Unique practices—presently at inception—may shape the future.
Long before any foodservice trend goes mainstream, visionary chefs, restaurateurs, and mixologists are crafting unique offerings to entice, energize, and entertain American diners. At the point of inception, foodservice trends often gain traction at fine-dining establishments or in authentic ethnic eateries—environments where convention is more easily challenged and imagination can flourish independent of systemized operations.
In collaboration with Datassential, a Chicago-based firm that tracks foodservice trends, FSR highlights seven innovative practices that are entering or moving beyond the point of inception:
Micro-pairing Merges Bar and Kitchen
Like chef-driven menus and house-branded alcohol, micro-pairing—an imaginative cocktail created specifically for one dish—is on the rise as chefs and bartenders collaborate to deliver that distinctive culinary experience.
“Trends can create a web in the industry, in which the growth of one or more drives others,” says Maeve Webster of Datassential. “That’s certainly the case with micro-pairing, a trend whose time has come.”
At Portland’s Clyde Common, an ever-changing chalkboard in the dining room highlights an entrée dish with a specific drink as its suggested complement. Bar manager Jeffrey Morgenthaler sees immense opportunity for in-house collaboration and says culinary interest from consumers will propel micro-pairing.
“We’re in a cocktail renaissance right now and there’s definitely opportunity for the beverage side and the culinary side to get together and work alongside one another,” Morgenthaler says, excited by the creativity and flexibility micro-pairings allow.

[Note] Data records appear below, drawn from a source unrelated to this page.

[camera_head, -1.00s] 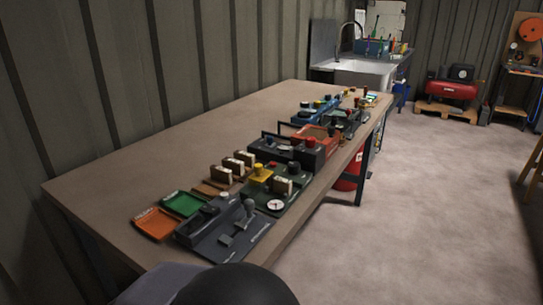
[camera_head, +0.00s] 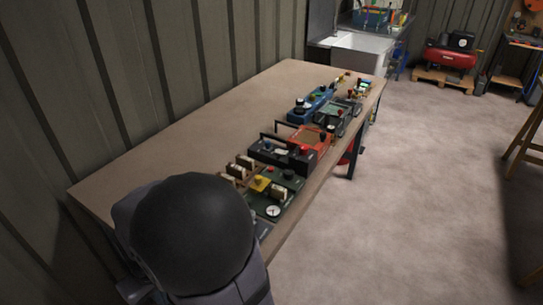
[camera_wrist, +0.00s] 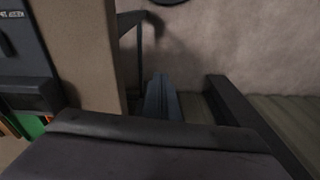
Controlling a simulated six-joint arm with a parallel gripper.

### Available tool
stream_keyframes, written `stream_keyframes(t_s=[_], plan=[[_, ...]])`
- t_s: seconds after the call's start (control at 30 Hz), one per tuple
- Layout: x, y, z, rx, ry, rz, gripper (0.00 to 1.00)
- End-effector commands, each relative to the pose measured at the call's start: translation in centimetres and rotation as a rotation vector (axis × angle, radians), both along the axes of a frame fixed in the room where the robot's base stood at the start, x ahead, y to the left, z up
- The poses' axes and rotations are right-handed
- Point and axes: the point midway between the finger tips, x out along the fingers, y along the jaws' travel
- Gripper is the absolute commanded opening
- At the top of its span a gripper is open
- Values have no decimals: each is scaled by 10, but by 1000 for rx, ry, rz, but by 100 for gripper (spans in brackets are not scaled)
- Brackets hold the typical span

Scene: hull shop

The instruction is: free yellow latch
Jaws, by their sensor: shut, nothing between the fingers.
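A yellow part (camera_head: 260,183), perhaps the yellow latch, sits on a dark green board (camera_head: 262,200) near the front edge of the workbench in the head view. It is too small to tell its exact shape or position. The board also carries a white round dial (camera_head: 273,211) and a dark knob. My arm covers the near end of the bench, left of and below the board. My gripper's fingers cannot be made out in either view. The wrist view shows no yellow part; it looks past the bench edge to the floor.
Red (camera_head: 310,137) and blue (camera_head: 311,104) devices stand farther along the bench (camera_head: 165,150). Handles rise near the red one. A dark lettered panel (camera_wrist: 20,45) and a green tray (camera_wrist: 32,124) show in the wrist view. The back of the bench is clear.

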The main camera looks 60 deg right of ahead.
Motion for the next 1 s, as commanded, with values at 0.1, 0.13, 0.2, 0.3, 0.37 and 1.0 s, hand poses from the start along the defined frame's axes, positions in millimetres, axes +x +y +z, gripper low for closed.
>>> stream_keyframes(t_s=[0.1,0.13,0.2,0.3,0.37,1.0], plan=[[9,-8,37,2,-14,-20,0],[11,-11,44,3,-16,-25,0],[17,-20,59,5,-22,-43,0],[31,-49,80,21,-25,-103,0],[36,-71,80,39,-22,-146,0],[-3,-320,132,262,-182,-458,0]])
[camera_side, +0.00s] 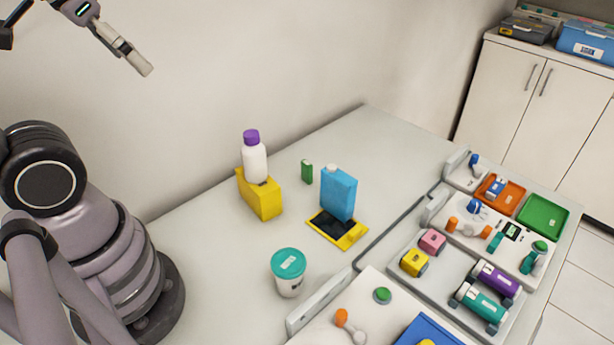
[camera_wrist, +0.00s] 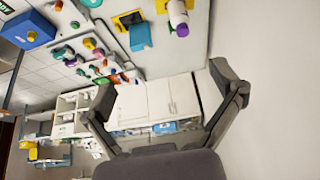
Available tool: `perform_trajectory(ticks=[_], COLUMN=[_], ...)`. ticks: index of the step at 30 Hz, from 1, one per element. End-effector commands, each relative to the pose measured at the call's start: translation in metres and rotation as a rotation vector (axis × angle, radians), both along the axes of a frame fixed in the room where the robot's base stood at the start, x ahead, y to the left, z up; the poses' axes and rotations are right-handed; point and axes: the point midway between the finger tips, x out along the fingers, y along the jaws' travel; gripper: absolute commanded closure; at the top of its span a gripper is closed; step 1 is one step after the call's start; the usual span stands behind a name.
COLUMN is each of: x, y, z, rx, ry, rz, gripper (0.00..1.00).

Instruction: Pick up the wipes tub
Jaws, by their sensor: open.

It’s a marketing and up-selling opportunity as well. Webster says, “It’s almost like a combo meal for adults—a cocktail created to make the meal unique and individual.” She also notes that the friendly margins inherent in cocktails, particularly with ultra-distinctive signature drinks well beyond the norm, should compel savvy operators to push the micro-pairing trend toward greater acceptance.